What you have to do: Search the material below for the string "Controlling" and extract each line that has it.

Dataset:

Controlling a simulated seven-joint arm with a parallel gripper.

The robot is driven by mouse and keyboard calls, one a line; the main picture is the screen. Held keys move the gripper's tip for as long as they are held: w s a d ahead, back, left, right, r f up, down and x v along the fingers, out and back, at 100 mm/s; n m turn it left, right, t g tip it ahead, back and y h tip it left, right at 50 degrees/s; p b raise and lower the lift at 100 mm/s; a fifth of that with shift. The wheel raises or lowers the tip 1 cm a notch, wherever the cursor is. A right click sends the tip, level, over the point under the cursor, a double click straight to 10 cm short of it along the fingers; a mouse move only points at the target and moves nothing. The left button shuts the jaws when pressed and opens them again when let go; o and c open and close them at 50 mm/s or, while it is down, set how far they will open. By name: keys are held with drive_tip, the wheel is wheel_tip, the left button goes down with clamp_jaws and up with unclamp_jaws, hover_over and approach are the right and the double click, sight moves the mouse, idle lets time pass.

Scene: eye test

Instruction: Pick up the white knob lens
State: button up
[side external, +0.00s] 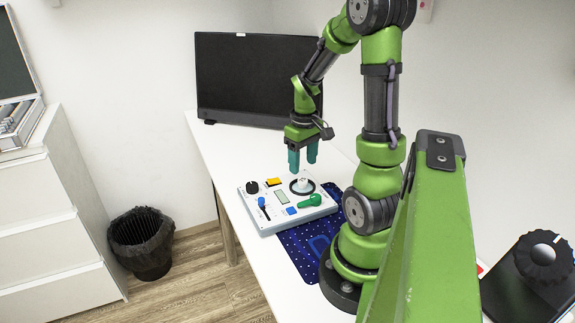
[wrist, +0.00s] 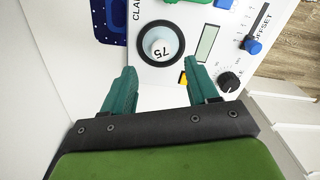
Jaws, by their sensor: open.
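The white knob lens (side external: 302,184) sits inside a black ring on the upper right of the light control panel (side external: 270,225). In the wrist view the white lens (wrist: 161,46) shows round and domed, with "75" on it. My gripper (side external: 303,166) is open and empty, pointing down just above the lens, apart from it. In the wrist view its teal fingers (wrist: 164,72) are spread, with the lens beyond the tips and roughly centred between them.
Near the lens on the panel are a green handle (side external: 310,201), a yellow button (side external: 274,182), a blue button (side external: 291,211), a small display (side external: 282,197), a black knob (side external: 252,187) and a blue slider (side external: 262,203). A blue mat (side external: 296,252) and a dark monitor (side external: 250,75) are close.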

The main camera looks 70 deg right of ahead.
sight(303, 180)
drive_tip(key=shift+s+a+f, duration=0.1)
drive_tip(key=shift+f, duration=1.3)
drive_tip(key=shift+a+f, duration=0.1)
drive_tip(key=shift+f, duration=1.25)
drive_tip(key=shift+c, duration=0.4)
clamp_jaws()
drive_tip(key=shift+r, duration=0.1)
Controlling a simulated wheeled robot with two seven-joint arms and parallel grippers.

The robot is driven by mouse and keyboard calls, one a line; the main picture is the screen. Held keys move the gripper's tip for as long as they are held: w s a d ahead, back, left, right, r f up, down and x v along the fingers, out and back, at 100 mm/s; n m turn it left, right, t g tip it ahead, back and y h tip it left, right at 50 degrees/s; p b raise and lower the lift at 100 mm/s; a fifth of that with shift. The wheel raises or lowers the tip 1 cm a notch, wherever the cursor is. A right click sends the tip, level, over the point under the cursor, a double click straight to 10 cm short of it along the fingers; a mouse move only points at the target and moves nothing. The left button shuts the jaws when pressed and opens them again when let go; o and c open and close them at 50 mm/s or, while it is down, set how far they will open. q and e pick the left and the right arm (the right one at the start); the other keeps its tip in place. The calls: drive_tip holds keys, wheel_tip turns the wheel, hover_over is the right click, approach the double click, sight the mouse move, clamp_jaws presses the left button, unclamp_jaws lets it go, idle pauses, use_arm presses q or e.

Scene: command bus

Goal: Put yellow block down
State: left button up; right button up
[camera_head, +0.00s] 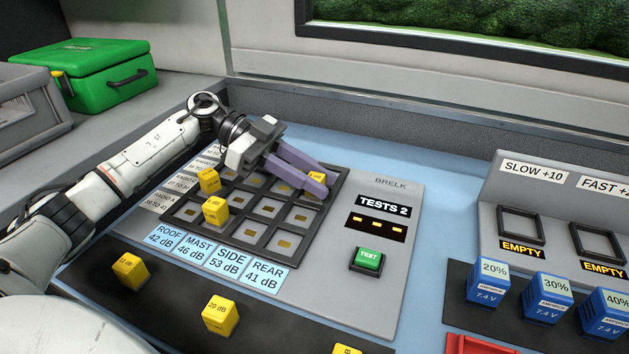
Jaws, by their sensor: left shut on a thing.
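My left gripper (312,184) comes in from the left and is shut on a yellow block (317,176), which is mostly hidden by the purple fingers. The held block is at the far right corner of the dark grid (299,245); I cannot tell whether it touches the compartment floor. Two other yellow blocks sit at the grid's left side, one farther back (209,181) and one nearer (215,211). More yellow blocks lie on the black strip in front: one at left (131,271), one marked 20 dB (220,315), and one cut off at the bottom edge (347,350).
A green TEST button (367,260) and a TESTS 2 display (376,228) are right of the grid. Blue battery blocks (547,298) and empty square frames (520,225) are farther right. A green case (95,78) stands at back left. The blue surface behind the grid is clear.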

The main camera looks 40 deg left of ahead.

---

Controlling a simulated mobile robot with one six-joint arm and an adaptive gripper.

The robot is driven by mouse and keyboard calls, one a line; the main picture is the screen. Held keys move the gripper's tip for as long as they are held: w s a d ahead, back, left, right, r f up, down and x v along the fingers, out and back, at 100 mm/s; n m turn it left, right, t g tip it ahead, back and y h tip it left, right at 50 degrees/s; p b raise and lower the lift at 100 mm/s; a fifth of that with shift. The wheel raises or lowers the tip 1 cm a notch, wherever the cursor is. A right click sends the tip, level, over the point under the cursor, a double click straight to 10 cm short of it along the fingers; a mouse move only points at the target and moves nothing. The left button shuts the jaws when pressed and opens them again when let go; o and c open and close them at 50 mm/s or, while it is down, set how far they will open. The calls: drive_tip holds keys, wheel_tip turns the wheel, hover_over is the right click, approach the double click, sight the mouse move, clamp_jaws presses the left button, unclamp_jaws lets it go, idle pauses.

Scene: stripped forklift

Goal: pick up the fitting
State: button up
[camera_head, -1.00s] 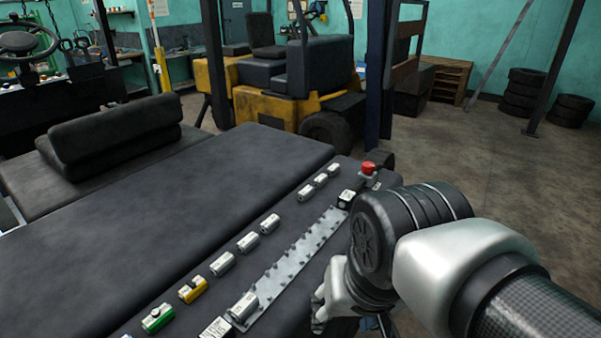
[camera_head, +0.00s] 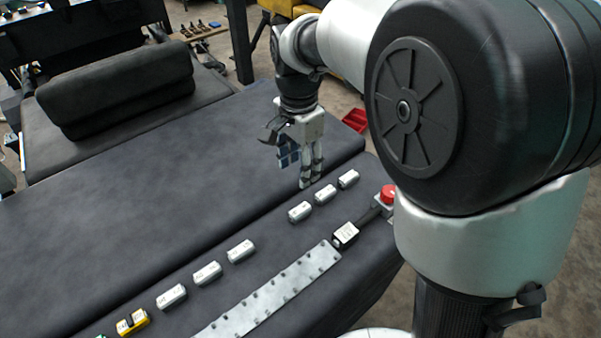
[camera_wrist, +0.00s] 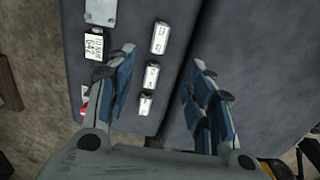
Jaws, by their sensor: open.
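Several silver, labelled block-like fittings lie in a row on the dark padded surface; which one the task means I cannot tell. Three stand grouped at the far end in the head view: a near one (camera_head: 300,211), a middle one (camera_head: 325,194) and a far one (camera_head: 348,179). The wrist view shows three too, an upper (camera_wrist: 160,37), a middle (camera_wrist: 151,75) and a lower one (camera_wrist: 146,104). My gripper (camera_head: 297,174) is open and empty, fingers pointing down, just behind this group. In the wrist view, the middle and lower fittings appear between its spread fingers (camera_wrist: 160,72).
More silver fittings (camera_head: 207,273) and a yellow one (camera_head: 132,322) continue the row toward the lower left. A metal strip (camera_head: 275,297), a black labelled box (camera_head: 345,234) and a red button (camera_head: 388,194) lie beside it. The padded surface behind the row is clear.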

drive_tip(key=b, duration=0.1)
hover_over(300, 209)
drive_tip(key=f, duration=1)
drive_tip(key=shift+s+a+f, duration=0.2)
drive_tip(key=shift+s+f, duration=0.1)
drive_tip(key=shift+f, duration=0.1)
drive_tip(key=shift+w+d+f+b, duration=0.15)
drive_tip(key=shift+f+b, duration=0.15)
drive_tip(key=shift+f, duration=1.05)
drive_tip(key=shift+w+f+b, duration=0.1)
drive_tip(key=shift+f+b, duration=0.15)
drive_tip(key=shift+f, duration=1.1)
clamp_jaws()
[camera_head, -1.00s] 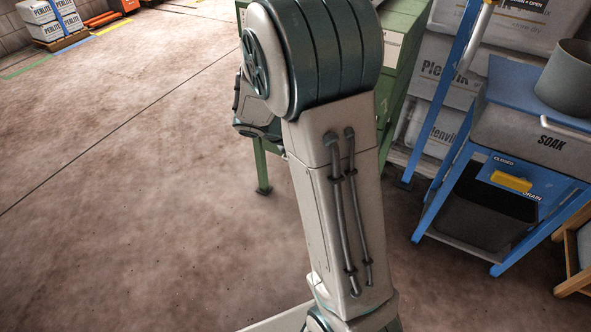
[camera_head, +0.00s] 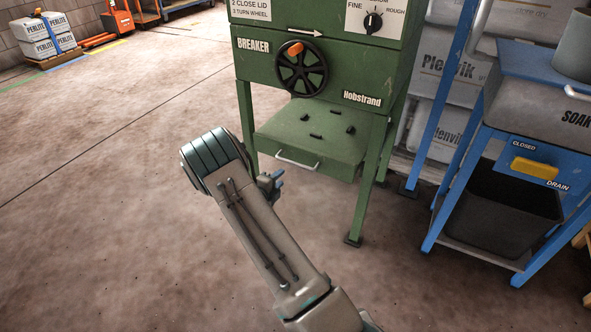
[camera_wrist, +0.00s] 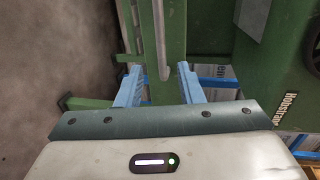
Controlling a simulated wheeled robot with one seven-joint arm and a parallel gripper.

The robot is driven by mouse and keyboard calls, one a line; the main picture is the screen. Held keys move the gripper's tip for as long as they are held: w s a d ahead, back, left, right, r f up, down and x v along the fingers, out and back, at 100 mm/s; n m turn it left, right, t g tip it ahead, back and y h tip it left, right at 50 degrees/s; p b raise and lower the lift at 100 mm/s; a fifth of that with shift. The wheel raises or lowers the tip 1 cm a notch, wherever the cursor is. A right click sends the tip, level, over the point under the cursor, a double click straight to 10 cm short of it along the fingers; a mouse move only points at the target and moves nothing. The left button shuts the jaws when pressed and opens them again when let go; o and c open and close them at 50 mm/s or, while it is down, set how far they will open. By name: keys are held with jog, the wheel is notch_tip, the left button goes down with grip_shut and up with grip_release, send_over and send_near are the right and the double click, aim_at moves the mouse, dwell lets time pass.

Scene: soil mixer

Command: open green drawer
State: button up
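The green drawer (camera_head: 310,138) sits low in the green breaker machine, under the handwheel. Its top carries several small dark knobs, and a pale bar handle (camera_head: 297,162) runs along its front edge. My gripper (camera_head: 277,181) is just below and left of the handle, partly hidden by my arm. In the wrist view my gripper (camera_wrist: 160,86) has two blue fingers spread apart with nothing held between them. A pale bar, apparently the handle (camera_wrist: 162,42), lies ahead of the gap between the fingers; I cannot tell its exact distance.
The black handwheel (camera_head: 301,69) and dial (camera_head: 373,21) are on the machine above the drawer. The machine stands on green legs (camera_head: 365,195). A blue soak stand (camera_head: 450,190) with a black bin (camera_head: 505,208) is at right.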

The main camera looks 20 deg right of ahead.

Answer for the task:
Controlling a simulated seven-joint arm with a parallel gripper.
Controlling a simulated wheeled robot with two seven-joint arms and parallel grippers.
Controlling a simulated mobile robot with one six-joint arm and an adaptive gripper.
Controlling a simulated wheeled robot with one seven-joint arm and a parallel gripper.

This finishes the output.